## PROBLEM DESCRIPTION
Go through the listing below and gather every line with the word "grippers".
==== ENTRIES SUPPLIED
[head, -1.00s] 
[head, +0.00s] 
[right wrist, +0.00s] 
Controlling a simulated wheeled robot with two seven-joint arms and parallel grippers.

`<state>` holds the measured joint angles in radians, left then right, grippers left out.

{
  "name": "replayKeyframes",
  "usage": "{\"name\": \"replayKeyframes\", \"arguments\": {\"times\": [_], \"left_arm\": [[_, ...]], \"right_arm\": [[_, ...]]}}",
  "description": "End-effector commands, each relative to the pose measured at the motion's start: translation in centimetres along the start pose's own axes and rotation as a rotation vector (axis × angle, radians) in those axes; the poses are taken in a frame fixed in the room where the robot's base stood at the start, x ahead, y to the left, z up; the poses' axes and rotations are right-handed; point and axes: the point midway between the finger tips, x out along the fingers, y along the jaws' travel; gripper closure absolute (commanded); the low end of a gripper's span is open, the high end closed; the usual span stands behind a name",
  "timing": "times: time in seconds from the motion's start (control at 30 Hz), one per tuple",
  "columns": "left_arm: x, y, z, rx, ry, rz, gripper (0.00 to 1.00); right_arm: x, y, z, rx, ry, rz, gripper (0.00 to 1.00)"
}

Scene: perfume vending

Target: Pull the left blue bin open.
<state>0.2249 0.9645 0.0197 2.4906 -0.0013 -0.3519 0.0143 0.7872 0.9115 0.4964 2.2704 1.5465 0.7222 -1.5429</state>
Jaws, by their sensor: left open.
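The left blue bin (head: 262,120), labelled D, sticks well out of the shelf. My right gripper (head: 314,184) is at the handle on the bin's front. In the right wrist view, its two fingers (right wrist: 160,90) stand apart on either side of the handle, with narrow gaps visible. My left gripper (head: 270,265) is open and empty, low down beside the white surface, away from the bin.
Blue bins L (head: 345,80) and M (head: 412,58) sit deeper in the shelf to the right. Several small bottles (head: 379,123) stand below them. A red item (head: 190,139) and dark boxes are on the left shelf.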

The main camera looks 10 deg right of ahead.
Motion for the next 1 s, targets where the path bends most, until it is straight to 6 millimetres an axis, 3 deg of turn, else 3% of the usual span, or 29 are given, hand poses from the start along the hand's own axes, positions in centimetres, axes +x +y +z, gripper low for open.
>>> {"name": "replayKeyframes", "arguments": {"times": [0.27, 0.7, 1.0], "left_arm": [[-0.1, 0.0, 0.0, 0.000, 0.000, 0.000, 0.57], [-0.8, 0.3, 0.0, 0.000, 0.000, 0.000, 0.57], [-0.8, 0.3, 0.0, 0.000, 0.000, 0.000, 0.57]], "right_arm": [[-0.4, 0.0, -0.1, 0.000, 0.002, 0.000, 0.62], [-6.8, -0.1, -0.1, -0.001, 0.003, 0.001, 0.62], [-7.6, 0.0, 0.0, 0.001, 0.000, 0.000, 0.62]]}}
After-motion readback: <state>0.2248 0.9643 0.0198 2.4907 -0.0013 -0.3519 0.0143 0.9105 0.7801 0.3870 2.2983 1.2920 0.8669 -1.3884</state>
========
==== ENTRIES SUPPLIED
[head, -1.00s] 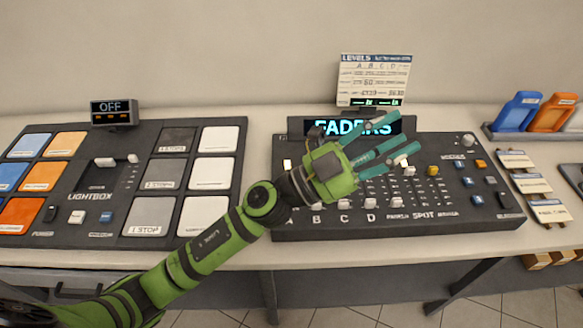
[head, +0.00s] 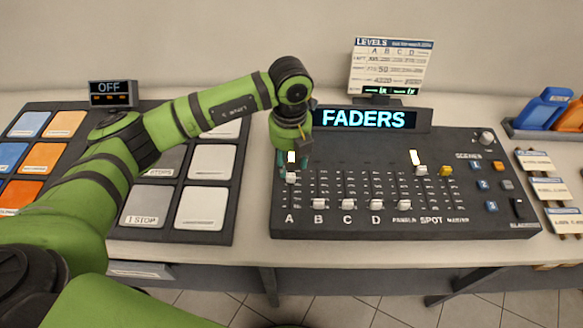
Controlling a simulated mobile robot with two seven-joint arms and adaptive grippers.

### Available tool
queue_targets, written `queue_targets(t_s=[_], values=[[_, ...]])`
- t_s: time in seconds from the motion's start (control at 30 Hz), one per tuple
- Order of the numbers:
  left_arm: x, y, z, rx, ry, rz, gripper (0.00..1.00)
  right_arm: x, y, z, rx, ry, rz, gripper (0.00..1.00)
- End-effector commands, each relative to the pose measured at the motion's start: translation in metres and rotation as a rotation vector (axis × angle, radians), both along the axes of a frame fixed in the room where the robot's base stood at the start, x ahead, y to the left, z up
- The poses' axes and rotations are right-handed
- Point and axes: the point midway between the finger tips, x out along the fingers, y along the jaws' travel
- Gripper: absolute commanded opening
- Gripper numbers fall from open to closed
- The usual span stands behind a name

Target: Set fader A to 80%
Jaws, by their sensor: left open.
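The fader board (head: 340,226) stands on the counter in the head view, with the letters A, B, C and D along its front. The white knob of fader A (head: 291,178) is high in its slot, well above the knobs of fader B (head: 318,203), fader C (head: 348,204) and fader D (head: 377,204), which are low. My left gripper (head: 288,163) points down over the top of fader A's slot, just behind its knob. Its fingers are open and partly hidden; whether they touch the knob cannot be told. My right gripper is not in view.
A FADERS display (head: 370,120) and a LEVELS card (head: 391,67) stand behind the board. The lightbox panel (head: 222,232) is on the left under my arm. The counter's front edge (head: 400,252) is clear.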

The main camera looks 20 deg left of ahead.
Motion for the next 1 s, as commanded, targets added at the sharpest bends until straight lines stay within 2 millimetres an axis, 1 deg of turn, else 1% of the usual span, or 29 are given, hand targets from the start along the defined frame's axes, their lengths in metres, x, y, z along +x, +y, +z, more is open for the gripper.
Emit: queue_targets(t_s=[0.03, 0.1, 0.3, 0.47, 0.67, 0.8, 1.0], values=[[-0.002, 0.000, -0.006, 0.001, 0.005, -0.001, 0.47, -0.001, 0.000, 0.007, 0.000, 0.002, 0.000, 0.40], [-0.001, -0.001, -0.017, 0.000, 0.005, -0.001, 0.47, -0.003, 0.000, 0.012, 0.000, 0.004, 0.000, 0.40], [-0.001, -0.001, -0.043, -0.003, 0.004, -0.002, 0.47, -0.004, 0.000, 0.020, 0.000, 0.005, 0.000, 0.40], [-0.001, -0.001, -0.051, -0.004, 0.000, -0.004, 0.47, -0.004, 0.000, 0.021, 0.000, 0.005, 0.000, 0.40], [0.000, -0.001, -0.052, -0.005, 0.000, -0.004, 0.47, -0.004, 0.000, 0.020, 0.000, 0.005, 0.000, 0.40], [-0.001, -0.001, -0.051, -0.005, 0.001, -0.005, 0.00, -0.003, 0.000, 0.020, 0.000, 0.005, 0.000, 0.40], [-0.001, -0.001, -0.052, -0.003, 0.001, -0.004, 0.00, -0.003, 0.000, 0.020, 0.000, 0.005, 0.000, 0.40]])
========
==== ENTRIES SUPPLIED
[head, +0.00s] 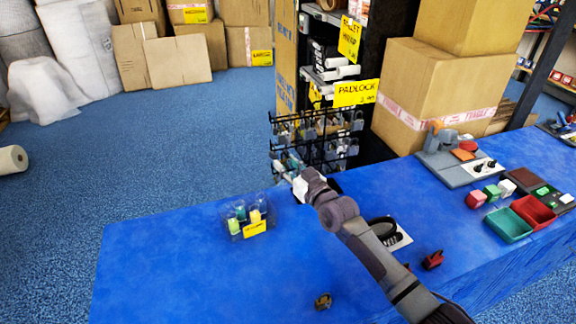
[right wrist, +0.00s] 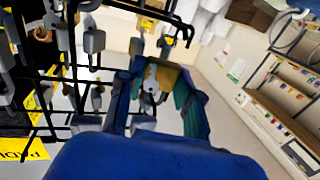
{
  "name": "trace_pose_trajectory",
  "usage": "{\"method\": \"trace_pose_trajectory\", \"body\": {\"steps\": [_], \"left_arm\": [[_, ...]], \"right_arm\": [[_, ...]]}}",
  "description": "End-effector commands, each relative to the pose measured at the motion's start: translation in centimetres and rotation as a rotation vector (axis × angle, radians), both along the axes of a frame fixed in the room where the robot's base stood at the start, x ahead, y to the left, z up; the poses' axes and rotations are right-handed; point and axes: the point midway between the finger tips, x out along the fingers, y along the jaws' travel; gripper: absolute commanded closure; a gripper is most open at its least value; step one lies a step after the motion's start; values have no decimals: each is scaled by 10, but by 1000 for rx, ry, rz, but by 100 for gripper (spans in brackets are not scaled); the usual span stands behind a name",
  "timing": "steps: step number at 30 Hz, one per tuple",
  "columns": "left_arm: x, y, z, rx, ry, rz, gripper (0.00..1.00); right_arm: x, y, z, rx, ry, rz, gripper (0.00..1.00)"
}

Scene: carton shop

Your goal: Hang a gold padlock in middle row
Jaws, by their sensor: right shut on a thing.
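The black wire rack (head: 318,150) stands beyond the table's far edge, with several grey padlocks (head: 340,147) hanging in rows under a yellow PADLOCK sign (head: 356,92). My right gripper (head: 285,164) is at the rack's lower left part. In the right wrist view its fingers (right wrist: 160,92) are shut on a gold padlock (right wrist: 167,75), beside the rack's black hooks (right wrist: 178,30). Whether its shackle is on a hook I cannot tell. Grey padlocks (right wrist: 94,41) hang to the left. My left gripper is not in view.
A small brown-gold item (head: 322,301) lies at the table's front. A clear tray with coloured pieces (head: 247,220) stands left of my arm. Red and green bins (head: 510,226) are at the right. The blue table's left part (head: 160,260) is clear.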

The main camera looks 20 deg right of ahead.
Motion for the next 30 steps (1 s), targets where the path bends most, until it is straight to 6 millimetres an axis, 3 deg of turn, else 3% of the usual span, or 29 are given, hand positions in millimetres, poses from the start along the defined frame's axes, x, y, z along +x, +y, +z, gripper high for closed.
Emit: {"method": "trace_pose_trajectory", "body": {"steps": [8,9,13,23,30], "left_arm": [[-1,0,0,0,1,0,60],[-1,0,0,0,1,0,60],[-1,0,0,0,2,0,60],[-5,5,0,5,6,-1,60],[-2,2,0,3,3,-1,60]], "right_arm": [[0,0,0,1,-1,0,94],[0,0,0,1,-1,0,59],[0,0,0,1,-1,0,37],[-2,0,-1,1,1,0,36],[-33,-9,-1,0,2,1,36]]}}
========
## TASK SOLUTION
Controlling a simulated wheeled robot with two seven-joint arms and parallel grippers.
`<state>` holds the measured joint angles in radians, left then right, grippers left out.
Controlling a simulated mobile robot with two seven-joint arms and adaptive grippers.

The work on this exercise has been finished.